Captain Salem Avery Museum on the Chesapeake Bay

Sunset near Captain Salem Avery Museum

Captain Salem Avery Museum in Shady Side, Maryland
1418 East West Shady Side Road
Shady Side, MD 20764

Down in the southern part of Anne Arundel County, next to the water is a small, rural town. The coastline of Shady Side is divided between the Chesapeake Bay and the West River. Imagine the size of the bay next to this jutted area of land and put a house on it. That is what this waterman did.

Captain Salem Avery

Captain Salem Avery was already married with 7 children when he left Long Island, NY to come to MD. He found a home in Shady Side (about 30 minutes south of Annapolis, MD) and bought it in 1860. Like many others, Captain Avery was searching for the bounty of the Chesapeake Bay. For decades, the Chesapeake Bay was like the Alaskan Gold Rush for watermen, they came from all over for the fish, the oysters, and the clams. The Avery family only lived there for 60 years.
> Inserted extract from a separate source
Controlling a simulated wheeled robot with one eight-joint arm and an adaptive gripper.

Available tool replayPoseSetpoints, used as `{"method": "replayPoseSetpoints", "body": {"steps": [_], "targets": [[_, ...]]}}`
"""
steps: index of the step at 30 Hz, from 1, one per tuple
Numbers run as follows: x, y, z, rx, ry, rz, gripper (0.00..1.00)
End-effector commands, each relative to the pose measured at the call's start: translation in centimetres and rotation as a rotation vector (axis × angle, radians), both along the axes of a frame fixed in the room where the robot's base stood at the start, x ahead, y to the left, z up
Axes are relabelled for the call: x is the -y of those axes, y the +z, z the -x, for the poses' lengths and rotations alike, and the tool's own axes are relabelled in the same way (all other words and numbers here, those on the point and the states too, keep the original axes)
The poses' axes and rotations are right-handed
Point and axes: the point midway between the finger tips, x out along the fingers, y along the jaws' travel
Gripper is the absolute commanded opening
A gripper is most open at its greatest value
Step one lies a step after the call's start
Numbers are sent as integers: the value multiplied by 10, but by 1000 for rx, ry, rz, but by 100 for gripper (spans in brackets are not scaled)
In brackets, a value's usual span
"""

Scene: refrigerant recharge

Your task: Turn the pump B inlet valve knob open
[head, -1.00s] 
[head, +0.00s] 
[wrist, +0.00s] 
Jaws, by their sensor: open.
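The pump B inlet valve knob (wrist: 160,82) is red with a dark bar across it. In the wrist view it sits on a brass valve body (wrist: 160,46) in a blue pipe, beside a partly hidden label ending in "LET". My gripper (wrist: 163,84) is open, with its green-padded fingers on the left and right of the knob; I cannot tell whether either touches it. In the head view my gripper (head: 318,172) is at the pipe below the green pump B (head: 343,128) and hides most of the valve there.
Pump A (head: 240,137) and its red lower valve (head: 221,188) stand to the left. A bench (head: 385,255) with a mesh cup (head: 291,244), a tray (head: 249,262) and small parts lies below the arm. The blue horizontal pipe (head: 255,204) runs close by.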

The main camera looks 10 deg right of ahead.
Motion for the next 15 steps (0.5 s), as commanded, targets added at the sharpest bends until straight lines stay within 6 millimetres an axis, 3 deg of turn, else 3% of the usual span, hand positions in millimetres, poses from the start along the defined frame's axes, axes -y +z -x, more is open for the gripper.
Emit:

Bought to be a Country Club

In 1920 it was sold to Jewish Masons from the Washington DC area. They needed a place to gather where they would not feel marginalized for their religion. This group of Masons stayed there for a few generations. These enterprising families built onto the original structure substantially, adding a meeting room, kitchen, dorms, and several bedrooms. It started out as a fishing club, but over the course of time evolved into a country club called “Our Place”. They kept it as a country club until 1984 when it was bought to be a museum (by Shady Side Rural Heritage Society).

The Shady Side Rural Heritage Society

The Shady Side Rural Heritage Society restored the home to as close to its 1860s appearance as possible. Then the Society worked hard to give variety to this museum so it would serve the community and visitors alike. The SSRHS offers educational programs, community events, professional speakers, stewardship programs and library resources. It shares the culture and stories of the Chesapeake Bay as well as the rich history of the area. Also, by 2005, they got it on the National Register of Historic Places.

The Peaceful Grounds

The museum can be rented out for events and the grounds are open to the public from dawn to dusk. The grounds are kept in beautiful shape by Bill Mitchell, the Naturalist Gardener. Bill is a Master Watershed Steward. He has a lifetime of experience in caring for plants and wildlife, specifically in our ecosystem near the Chesapeake Bay. The areas of the Captain Salem Avery Museum look more natural and unaffected, except with rain barrels. It makes for a peaceful and soothing walk.

Beauty to Visit

This is a historic home with character, but sitting and looking at the water is something that changes every time. The best time of day is the sunrise because the house faces the water. Watching a sunrise on the grounds of this museum will be beautiful.